Reproduce the complete listing without any deviation.
= = = = =
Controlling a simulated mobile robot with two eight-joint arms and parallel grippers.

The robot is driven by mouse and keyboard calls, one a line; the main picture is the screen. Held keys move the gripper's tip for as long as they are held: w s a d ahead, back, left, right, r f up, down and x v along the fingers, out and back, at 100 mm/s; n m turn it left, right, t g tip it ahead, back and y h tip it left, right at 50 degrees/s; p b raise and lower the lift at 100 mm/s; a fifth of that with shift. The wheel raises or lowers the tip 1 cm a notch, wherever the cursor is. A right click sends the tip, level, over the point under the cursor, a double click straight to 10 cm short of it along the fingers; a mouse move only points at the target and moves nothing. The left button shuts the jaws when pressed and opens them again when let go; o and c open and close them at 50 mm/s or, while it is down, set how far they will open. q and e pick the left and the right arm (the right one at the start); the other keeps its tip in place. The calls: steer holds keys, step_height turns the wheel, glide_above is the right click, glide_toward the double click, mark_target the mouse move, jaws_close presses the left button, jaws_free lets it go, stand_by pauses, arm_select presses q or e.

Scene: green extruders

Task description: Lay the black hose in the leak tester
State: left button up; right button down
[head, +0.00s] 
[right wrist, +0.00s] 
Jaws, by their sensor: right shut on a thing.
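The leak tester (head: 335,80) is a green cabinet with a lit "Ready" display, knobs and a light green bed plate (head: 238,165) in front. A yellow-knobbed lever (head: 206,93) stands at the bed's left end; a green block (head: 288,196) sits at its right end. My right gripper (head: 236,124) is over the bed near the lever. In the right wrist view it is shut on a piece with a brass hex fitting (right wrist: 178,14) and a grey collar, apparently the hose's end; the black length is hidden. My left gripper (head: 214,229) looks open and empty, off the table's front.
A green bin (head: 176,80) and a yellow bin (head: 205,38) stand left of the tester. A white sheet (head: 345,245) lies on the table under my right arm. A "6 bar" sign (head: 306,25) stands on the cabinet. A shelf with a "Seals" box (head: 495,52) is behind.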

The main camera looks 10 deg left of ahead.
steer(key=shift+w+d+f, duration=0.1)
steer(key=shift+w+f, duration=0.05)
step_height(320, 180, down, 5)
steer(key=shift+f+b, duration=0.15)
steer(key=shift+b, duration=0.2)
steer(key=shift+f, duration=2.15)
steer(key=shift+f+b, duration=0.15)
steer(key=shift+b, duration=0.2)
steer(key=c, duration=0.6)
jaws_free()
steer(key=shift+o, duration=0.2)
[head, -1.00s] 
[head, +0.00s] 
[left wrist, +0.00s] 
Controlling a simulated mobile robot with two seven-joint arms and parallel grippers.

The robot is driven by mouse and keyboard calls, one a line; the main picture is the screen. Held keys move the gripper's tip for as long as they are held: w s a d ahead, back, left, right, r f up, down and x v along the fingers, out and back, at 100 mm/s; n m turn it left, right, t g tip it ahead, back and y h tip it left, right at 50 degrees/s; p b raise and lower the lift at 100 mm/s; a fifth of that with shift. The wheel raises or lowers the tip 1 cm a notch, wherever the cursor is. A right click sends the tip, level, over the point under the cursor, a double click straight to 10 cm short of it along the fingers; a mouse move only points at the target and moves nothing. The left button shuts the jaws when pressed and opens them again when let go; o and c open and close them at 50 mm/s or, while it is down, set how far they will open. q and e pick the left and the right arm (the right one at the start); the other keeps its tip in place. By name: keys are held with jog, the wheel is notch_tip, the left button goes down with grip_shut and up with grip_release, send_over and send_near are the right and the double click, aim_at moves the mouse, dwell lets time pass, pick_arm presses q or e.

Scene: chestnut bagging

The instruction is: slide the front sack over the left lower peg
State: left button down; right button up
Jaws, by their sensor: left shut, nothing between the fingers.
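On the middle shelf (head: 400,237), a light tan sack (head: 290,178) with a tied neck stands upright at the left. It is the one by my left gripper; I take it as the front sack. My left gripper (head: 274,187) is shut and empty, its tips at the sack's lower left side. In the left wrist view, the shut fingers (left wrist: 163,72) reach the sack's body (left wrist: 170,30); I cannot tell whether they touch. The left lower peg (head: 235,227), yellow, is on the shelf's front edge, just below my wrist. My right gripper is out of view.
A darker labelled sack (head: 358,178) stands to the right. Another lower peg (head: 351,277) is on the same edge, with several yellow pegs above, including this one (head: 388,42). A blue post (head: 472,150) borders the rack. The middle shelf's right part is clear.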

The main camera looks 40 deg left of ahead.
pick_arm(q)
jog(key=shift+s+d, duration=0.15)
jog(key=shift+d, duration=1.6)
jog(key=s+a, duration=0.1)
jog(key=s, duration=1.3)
= = = = =
(The solution)
Controlling a simulated mobile robot with two eight-joint arms and parallel grippers.

The robot is driven by mouse and keyboard calls, one a line; the main picture is the screen. Held keys move the gripper's tip for as long as they are held: w s a d ahead, back, left, right, r f up, down and x v along the fingers, out and back, at 100 mm/s; n m turn it left, right, t g tip it ahead, back and y h tip it left, right at 50 degrees/s; p b raise and lower the lift at 100 mm/s; a fifth of that with shift. The wheel raises or lowers the tip 1 cm a notch, wherever the cursor is. A right click sends the tip, level, over the point under the cursor, a double click straight to 10 cm short of it along the fingers; a mouse move only points at the target and moves nothing. The left button shuts the jaws when pressed and opens them again when let go; o and c open and close them at 50 mm/s or, while it is down, set how far they will open. q and e pick the left and the right arm (the right one at the start); the other keeps its tip in place. The calls: steer holds keys, step_height turns the wheel, glide_above is the right click, glide_toward the double click, mark_target the mouse move, jaws_close presses the left button, jaws_free lets it go, stand_by pauses, arm_select presses q or e.

Scene: green extruders

Task description: Lay the black hose in the leak tester
State: left button up; right button down
[head, +0.00s] 
[right wrist, +0.00s] 
Jaws, by their sensor: right shut on a thing.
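The leak tester (head: 335,80) is a green cabinet with a lit "Ready" display, knobs and a light green bed plate (head: 238,165) in front. A yellow-knobbed lever (head: 206,93) stands at the bed's left end; a green block (head: 288,196) sits at its right end. My right gripper (head: 236,124) is over the bed near the lever. In the right wrist view it is shut on a piece with a brass hex fitting (right wrist: 178,14) and a grey collar, apparently the hose's end; the black length is hidden. My left gripper (head: 214,229) looks open and empty, off the table's front.
A green bin (head: 176,80) and a yellow bin (head: 205,38) stand left of the tester. A white sheet (head: 345,245) lies on the table under my right arm. A "6 bar" sign (head: 306,25) stands on the cabinet. A shelf with a "Seals" box (head: 495,52) is behind.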

The main camera looks 10 deg left of ahead.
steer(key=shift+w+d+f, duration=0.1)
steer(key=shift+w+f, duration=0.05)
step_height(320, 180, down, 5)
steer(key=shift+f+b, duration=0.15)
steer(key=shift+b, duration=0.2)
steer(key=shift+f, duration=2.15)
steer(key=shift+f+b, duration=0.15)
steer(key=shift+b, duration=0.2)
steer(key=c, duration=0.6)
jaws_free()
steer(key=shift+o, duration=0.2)
[head, -1.00s] 
[head, +0.00s] 
[left wrist, +0.00s] 
Controlling a simulated mobile robot with two seven-joint arms and parallel grippers.

The robot is driven by mouse and keyboard calls, one a line; the main picture is the screen. Held keys move the gripper's tip for as long as they are held: w s a d ahead, back, left, right, r f up, down and x v along the fingers, out and back, at 100 mm/s; n m turn it left, right, t g tip it ahead, back and y h tip it left, right at 50 degrees/s; p b raise and lower the lift at 100 mm/s; a fifth of that with shift. The wheel raises or lowers the tip 1 cm a notch, wherever the cursor is. A right click sends the tip, level, over the point under the cursor, a double click straight to 10 cm short of it along the fingers; a mouse move only points at the target and moves nothing. The left button shuts the jaws when pressed and opens them again when let go; o and c open and close them at 50 mm/s or, while it is down, set how far they will open. q and e pick the left and the right arm (the right one at the start); the other keeps its tip in place. By name: keys are held with jog, the wheel is notch_tip, the left button goes down with grip_shut and up with grip_release, send_over and send_near are the right and the double click, aim_at moves the mouse, dwell lets time pass, pick_arm presses q or e.

Scene: chestnut bagging

The instruction is: slide the front sack over the left lower peg
State: left button down; right button up
Jaws, by their sensor: left shut, nothing between the fingers.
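On the middle shelf (head: 400,237), a light tan sack (head: 290,178) with a tied neck stands upright at the left. It is the one by my left gripper; I take it as the front sack. My left gripper (head: 274,187) is shut and empty, its tips at the sack's lower left side. In the left wrist view, the shut fingers (left wrist: 163,72) reach the sack's body (left wrist: 170,30); I cannot tell whether they touch. The left lower peg (head: 235,227), yellow, is on the shelf's front edge, just below my wrist. My right gripper is out of view.
A darker labelled sack (head: 358,178) stands to the right. Another lower peg (head: 351,277) is on the same edge, with several yellow pegs above, including this one (head: 388,42). A blue post (head: 472,150) borders the rack. The middle shelf's right part is clear.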

The main camera looks 40 deg left of ahead.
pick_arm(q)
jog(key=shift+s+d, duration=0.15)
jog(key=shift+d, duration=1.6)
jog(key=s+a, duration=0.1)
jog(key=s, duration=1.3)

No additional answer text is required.